DATA SHOWN>
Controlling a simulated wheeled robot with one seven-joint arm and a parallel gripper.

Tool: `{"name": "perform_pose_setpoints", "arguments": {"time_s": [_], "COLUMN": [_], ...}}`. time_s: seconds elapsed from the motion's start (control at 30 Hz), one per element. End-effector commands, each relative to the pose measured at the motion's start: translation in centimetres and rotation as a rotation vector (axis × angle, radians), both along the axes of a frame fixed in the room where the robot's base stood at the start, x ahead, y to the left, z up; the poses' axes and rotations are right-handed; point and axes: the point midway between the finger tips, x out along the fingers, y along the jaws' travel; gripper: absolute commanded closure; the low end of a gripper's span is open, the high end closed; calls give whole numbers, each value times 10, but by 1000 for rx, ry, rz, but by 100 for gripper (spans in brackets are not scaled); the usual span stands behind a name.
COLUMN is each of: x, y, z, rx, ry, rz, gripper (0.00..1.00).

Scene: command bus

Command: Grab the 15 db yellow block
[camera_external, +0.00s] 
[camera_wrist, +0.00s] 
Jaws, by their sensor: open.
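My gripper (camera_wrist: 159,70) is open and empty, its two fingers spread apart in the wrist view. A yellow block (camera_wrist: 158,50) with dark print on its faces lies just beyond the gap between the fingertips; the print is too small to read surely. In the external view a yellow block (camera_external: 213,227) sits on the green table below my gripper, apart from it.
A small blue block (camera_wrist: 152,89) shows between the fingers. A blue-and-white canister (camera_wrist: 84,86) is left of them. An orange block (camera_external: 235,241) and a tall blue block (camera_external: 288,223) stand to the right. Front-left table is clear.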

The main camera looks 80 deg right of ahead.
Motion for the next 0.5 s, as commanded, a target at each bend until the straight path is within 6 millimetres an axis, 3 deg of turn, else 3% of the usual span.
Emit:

EXERCISE> In the data above, find the line that contains "Scene: command bus" and the line that contains "[camera_wrist, +0.00s]". Repeat exactly those lines and every line between them, and only those.

RESULT OF THE TASK>
Scene: command bus

Command: Grab the 15 db yellow block
[camera_external, +0.00s] 
[camera_wrist, +0.00s] 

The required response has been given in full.